As far as i can see, Lucandra already uses batch_mutations.
https://github.com/tjake/Lucandra/blob/master/src/lucandra/IndexWriter.java#L263
https://github.com/tjake/Lucandra/blob/master/src/lucandra/CassandraUtils.java#L371
IndexWriter.addDocument() merges all fields to a mutioation map.
In addition instead of "autoCommit" (commit each doc), i commit only
every 10 documents. Where can i monitor incoming requests to cassandra?
WriteCount and MutationCount (monitored by jconsole) didn't change obviously.
I had problems to open the jrockit heapdump with MAT, but found
"jrockit mission control" instead.
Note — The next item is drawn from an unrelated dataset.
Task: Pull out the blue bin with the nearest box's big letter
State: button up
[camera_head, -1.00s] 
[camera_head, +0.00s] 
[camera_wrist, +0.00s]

Unfortunately i'm not confident
using it.
Here my observations:
While heapByteBuffer was growing (~200mb) and flushed during client
insert the byte[] was growing permanetly.
http://oi51.tinypic.com/2uhbdp3.jpg
I used TypeGraph to analyze the byte[] but i'm not sure how to interpret:
http://oi53.tinypic.com/y2d1i.jpg
Thank you!
Max
Aaron Morton <aa...@thelastpickle.com> wrote:
Jake or anyone else got experience bulk loading into Lucandra ?
Or does anyone have experience with JRocket ?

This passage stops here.